Juan tenía el dinero para invertir en ese emprendimiento que le habían acercado. Tenía, también, la visión de largo plazo. Por cómo se habían dado las cosas, sentía que su puesto estaba seguro, que podía correr riesgos sin miedo a perder lo construido ni su reputación.

Cuando vio el proyecto, lo intrigó. El emprendedor que lo presentaba era distinto: transmitía entusiasmo mientras contaba algo que iba en contra de lo que todos creían. “Este tipo quiere romper el molde -pensó Juan-. Lo que propone es ridículo, pero si tiene éxito puedo pasar a los libros de historia”. Ambos, emprendedor e inversor, tenían sueños de grandeza.

Un emprendedor no solo tiene una idea y un sueño, sino que actúa visiblemente persiguiéndolos.

Desde que había accedido al puesto, Juan quería seguir creciendo a partir de inversiones de riesgo. Lo llevaba en la sangre, literalmente: sentía que continuaba lo comenzado por su tío abuelo Enrique, de quien escuchaba, de pequeño, historias increíbles.

Estuvo a punto de levantar el pulgar, entusiasmado por este emprendimiento tan ambicioso, y por este emprendedor tan… emprendedor. Pero, a último momento, prefirió llevarlo al Board, que estaba compuesto por Diego, Rodrigo y Vizinho.
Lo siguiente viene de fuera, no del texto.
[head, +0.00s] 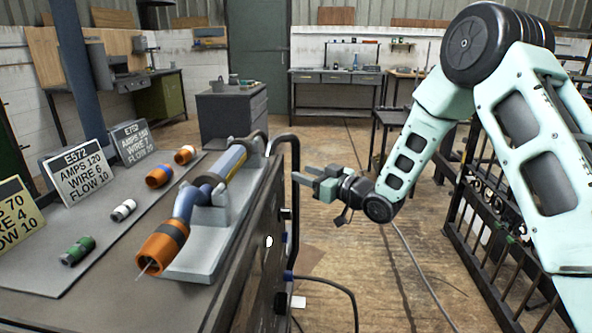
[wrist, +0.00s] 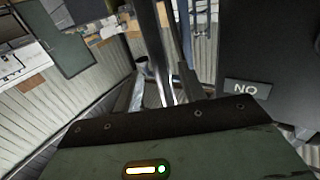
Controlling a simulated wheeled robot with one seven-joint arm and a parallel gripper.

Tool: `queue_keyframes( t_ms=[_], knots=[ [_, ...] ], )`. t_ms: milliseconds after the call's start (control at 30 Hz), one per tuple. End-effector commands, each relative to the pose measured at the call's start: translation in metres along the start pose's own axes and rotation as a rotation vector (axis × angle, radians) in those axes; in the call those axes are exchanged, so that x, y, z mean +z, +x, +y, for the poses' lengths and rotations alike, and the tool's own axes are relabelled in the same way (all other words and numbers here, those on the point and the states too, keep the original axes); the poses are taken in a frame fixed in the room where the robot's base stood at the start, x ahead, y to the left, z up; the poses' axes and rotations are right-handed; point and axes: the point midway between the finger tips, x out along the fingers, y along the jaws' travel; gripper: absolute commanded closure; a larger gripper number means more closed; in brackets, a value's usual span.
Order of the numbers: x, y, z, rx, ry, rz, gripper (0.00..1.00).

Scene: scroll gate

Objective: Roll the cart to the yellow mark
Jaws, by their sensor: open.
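The cart (head: 245,290) stands at the lower left of the head view, with a grey top and a dark side panel. A black bar handle (head: 296,215) rises along its right side. My gripper (head: 303,183) is open and empty, pointing left, with its fingertips close to the upper part of this handle. I cannot tell whether they touch it. In the wrist view, an upright metal bar (wrist: 161,50) shows ahead, near a dark panel (wrist: 265,45) with a "NO" label. I see no yellow mark on the floor in either view.
A welding torch (head: 185,205) lies in a grey cradle on the cart top, near several small cylinders and setting signs (head: 82,175). A black iron gate (head: 490,225) stands at right. A cable (head: 420,270) crosses the wooden floor, which is otherwise mostly open between cart and gate.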

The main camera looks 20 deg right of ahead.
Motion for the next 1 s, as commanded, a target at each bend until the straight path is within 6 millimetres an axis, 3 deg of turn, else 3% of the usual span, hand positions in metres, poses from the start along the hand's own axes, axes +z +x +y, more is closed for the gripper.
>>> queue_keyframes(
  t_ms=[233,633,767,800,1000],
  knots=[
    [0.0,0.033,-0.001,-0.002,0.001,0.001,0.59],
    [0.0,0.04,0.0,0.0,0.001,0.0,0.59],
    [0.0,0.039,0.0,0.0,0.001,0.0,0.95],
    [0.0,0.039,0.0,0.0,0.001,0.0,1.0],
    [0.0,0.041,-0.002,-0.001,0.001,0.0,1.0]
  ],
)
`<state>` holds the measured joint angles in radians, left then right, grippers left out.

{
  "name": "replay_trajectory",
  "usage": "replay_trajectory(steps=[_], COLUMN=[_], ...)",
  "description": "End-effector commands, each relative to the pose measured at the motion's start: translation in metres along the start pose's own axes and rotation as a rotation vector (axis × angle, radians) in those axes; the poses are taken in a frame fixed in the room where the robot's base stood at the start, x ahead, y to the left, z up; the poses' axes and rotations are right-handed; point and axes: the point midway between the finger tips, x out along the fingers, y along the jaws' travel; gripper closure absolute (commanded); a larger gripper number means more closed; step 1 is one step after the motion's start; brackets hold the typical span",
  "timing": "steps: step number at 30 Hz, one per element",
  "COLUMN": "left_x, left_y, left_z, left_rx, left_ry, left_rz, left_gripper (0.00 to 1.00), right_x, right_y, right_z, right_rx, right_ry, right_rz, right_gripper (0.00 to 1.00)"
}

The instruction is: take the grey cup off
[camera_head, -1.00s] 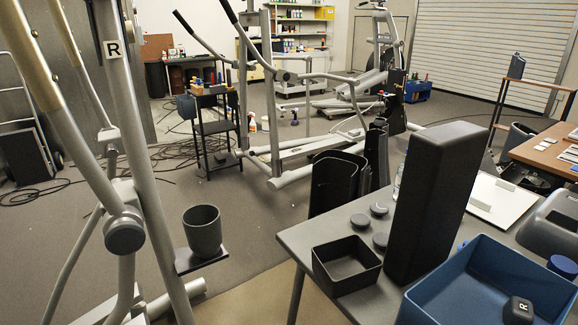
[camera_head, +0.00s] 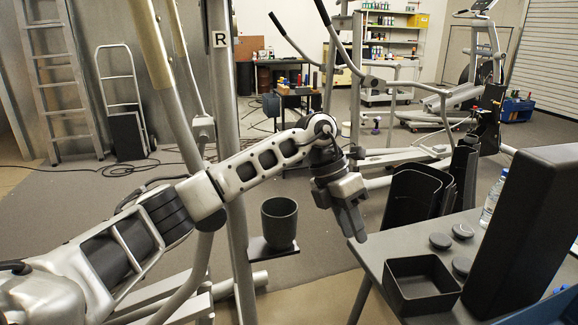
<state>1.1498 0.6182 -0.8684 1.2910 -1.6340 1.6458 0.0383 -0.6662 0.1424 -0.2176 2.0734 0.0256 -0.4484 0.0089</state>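I see nothing held. My right gripper is out of view.
A grey table (camera_head: 392,250) at the lower right bears an open black box (camera_head: 420,287), several dark discs (camera_head: 440,241), a tall black block (camera_head: 525,230) and a bottle (camera_head: 492,203). The machine's upright frame stands close left of the cup. Open floor (camera_head: 315,262) lies between cup and table.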

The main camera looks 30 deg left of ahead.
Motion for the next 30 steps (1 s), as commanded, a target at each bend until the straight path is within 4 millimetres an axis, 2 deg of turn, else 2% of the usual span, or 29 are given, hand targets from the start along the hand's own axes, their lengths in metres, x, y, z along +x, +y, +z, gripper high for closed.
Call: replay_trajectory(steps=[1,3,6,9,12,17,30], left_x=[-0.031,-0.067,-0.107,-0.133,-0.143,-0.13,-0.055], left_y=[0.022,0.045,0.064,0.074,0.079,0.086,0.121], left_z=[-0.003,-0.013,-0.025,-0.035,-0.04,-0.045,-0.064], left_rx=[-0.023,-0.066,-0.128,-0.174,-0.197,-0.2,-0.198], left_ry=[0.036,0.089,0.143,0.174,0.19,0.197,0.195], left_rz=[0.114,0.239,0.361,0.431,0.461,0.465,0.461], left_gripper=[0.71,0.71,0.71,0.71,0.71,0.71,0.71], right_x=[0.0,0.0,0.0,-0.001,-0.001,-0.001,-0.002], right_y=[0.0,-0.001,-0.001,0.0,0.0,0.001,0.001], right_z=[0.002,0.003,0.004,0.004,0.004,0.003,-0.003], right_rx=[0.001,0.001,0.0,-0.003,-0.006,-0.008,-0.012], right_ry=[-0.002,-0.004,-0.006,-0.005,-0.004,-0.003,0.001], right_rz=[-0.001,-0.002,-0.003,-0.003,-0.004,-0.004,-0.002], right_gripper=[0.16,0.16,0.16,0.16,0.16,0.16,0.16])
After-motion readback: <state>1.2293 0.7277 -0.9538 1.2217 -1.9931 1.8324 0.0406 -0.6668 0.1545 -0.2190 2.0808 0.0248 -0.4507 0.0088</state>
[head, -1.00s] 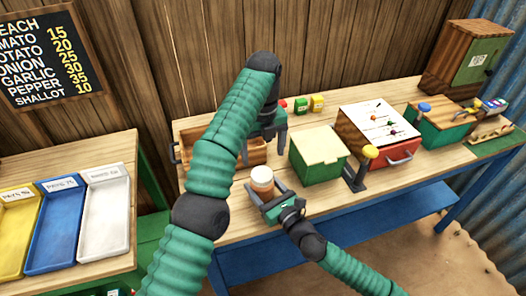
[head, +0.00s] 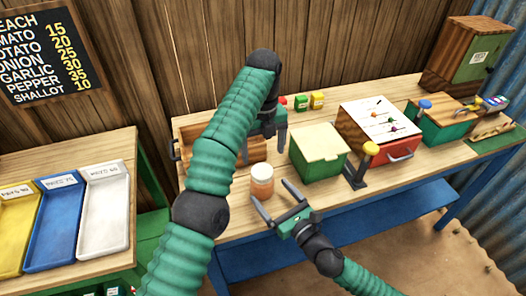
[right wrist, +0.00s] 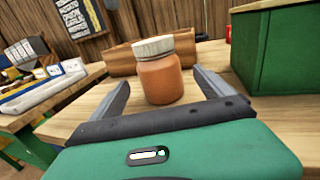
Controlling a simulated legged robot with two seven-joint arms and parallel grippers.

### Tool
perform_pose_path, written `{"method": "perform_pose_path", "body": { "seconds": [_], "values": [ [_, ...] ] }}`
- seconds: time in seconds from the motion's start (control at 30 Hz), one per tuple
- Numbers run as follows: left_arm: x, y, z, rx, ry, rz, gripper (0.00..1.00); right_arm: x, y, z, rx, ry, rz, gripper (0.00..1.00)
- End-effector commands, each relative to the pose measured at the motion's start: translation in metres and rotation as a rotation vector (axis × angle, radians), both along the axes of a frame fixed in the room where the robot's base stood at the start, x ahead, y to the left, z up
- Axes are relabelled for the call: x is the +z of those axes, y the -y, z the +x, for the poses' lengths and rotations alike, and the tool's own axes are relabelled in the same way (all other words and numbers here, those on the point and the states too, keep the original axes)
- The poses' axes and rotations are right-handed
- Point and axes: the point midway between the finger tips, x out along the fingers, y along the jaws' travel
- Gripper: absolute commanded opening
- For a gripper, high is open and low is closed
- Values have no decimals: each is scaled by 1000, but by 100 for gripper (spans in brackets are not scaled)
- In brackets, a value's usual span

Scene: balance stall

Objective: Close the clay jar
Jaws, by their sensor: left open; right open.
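The clay jar (head: 262,187) stands upright on the wooden bench near its front edge. It is orange-brown with a pale lid (head: 261,171) sitting on its top. My right gripper (head: 271,201) is open, just to the front right of the jar, its fingers pointing toward it. In the right wrist view the jar (right wrist: 160,80) and its lid (right wrist: 153,46) show beyond and between the open fingers, with nothing gripped. My left gripper (head: 264,146) is open and empty above the bench, behind the jar, partly hidden by my left arm.
A green box (head: 319,153) stands right of the jar, with a yellow-knobbed lever (head: 358,173) beside it. A wooden tray (head: 190,130) lies behind my left arm. A red-drawered box (head: 380,130) stands farther right. Bare bench top lies around the jar.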

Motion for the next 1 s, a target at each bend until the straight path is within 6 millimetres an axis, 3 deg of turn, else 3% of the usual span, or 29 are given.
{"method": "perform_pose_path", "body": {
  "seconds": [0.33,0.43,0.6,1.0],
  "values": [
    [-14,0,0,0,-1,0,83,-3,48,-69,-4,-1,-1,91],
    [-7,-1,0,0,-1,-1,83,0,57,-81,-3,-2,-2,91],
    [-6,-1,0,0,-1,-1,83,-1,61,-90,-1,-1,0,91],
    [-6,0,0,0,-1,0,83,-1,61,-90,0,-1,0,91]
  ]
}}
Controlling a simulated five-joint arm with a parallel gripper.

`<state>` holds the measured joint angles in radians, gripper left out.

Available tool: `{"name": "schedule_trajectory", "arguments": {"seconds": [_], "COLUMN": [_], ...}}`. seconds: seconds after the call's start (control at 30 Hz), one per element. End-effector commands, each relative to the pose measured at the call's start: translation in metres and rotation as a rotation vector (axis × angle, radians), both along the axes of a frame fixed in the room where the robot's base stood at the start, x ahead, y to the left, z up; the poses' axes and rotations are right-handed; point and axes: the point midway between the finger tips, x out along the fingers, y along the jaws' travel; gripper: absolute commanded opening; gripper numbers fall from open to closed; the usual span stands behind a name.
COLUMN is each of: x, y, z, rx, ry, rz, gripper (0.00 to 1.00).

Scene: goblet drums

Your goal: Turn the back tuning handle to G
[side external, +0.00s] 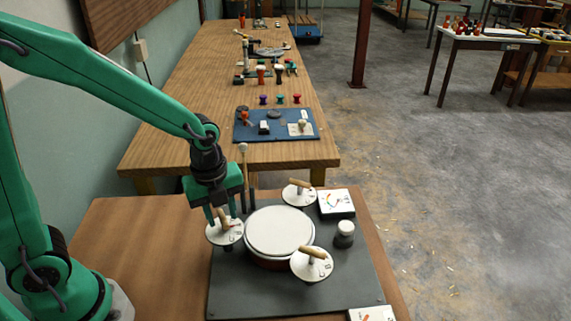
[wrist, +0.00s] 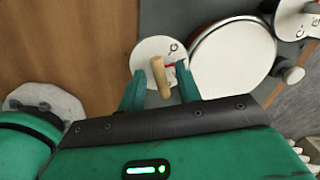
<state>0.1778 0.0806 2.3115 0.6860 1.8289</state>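A round drum (side external: 280,231) with a white head stands on a dark grey board. Three white lettered dials with wooden handles surround it: a left dial (side external: 224,232), a far dial (side external: 299,192) and a near right dial (side external: 312,264). My gripper (side external: 222,216) is down at the left dial. In the wrist view my gripper (wrist: 160,92) is open, one finger on each side of that dial's wooden handle (wrist: 160,77), with visible gaps. A red mark (wrist: 171,67) shows beside the handle.
A stick with a round tip (side external: 243,165) stands behind the left dial. Another white card (side external: 371,314) lies at the near edge. The wooden table at left (side external: 140,245) is clear.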

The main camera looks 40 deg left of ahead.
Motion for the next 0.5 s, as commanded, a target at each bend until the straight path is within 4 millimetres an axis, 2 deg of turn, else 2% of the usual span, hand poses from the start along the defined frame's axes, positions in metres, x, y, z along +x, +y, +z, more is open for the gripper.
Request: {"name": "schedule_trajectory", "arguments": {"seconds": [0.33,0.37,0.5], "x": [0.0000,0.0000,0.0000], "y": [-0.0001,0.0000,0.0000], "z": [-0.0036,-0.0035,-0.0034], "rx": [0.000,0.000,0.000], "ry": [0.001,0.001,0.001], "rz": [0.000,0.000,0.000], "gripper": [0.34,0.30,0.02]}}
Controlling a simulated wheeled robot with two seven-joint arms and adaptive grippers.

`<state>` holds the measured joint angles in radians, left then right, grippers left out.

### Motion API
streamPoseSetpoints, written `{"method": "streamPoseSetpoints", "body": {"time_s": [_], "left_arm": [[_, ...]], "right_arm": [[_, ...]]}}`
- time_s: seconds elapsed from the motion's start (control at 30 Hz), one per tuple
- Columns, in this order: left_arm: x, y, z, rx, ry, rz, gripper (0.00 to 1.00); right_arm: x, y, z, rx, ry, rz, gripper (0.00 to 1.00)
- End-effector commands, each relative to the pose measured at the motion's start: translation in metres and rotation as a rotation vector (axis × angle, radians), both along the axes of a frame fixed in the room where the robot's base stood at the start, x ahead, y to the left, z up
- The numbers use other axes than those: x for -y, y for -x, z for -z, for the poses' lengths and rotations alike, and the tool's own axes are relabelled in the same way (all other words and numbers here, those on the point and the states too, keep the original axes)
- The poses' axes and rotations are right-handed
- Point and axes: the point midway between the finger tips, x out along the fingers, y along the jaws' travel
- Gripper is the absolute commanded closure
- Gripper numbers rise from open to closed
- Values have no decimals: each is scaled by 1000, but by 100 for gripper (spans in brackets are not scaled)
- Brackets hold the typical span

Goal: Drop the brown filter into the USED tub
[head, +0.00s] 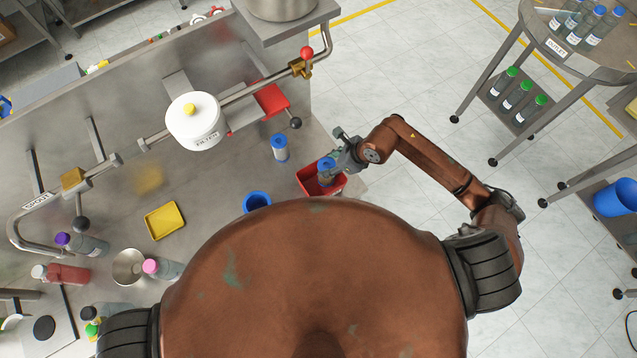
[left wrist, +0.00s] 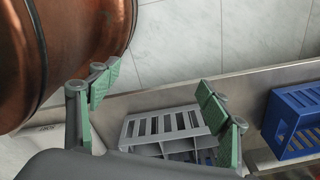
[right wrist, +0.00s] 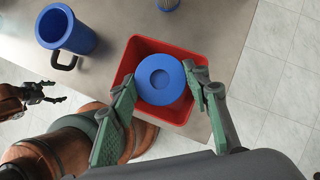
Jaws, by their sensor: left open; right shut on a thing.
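A filter with a round blue end cap (head: 326,164) is held in my right gripper (head: 341,160), at the red tub (head: 308,173). In the right wrist view the blue cap (right wrist: 160,79) sits between the two fingers, within the outline of the red tub (right wrist: 146,46). The cap hides most of the filter's body, so its colour is hard to tell. No label shows on the tub. A second blue-capped filter (head: 280,150) stands upright on the bench, left of the tub. My left gripper (left wrist: 158,92) is open and empty, away from the filter; it is out of sight in the head view.
A blue jug (right wrist: 67,28) stands left of the tub. A white canister (head: 194,120) on a pipe, a yellow tray (head: 165,220) and several bottles occupy the bench. Grey (left wrist: 150,128) and blue (left wrist: 295,122) crates lie near my left gripper. The bench edge is close to the tub.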

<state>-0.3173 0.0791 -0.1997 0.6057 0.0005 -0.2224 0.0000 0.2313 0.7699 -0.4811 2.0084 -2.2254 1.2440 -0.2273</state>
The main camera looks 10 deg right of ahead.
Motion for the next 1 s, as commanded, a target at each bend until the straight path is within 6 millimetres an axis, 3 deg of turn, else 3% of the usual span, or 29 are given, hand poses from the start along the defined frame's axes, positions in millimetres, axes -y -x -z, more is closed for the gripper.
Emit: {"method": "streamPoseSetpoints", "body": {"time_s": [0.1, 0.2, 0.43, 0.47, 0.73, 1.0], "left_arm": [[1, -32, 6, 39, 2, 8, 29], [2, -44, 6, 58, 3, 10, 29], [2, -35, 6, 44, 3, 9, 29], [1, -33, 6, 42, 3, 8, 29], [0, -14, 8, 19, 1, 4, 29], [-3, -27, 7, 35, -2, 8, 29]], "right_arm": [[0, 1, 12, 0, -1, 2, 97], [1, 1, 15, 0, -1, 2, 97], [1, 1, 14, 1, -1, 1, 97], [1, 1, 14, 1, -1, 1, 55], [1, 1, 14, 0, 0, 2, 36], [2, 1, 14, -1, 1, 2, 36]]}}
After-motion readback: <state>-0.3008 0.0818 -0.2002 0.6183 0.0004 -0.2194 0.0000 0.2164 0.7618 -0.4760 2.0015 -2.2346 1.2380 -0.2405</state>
Los tres solían tener posturas conservadoras, con frases como “siempre lo hicimos así”, “no se puede”, y “es conveniente no correr riesgos”. Tal vez, porque a diferencia de Juan, eran empleados y habían llegado a esos puestos haciendo política, pisando cabezas y serruchando pisos. Si corrían riesgos y fallaban, había muchos pasantes, juniors y aprendices listos para ocupar sus puestos, haciendo política, pisando cabezas y serruchando pisos.

La forma en que llegamos a un puesto puede determinar cómo llegará el siguiente.

Pasó solo un día, en el que el Board y Juan deliberaron y, en un trámite veloz, le dijeron al emprendedor que no invertirían en su proyecto. Preferían colocar los fondos que administraban en varios proyectos más pequeños de menor riesgo -y menor beneficio.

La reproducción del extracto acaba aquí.